Answer
The value of $d$ must exceed $~~72~cm$
Work Step by Step
We can find an expression for $v_b^2$ (the speed squared) after the ball falls to the point directly below the peg:
$\frac{1}{2}mv_b^2 = mgL$
$v_b^2 = 2gL$
In order to swing completely around the peg, the ball must have a minimum speed at the point directly above the peg. This minimum speed is the speed such that the gravitational force provides the centripetal force to keep the ball moving in a circle.
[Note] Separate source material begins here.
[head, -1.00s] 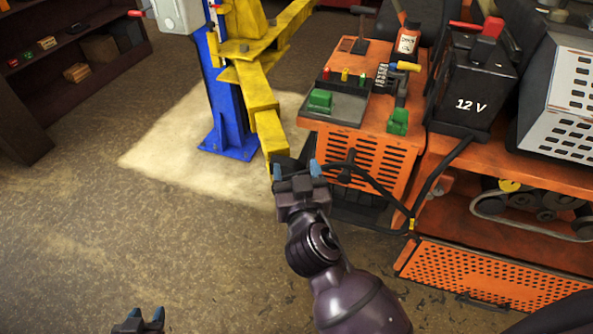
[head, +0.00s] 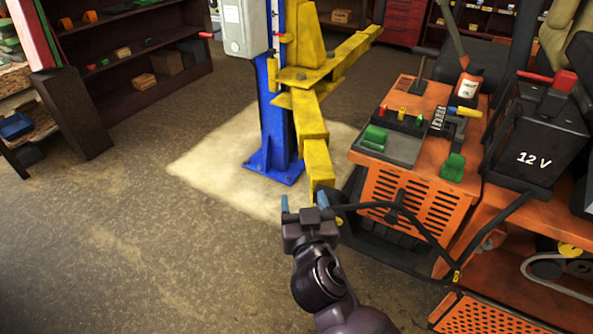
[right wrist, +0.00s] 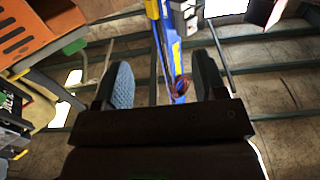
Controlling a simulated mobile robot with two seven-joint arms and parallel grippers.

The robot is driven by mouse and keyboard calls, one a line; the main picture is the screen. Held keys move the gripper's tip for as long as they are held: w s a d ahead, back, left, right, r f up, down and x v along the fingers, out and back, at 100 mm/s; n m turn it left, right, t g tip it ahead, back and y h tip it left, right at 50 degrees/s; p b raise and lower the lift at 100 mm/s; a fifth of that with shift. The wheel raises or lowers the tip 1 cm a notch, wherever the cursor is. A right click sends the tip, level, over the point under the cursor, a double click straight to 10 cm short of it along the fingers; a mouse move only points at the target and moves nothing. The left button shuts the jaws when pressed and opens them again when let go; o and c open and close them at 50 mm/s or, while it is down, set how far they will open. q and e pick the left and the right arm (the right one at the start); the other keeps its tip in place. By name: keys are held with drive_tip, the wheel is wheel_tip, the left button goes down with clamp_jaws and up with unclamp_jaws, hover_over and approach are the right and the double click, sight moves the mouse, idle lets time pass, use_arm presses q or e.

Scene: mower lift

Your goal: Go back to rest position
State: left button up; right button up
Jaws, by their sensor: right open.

We can find an expression for $v_a^2$ (the speed squared) after the ball reaches the point directly above the peg:
$mg = \frac{mv_a^2}{R}$
$v_a^2 = gR$
We can use conservation of energy to find the maximum possible value of $R$:
$\frac{1}{2}mv_b^2 = \frac{1}{2}mv_a^2+mg(2R)$
$v_b^2 = v_a^2+4gR$
$2gL = gR+4gR$
$2L = 5R$
$R = 0.4~L$
Since $R = (L-d)$, then the minimum value of $d$ is $(L-R)$ which is $0.6~L$
We can find the minimum value of $d$:
$d = 0.6~L = (0.6)(120~cm) = 72~cm$
The value of $d$ must exceed $~~72~cm$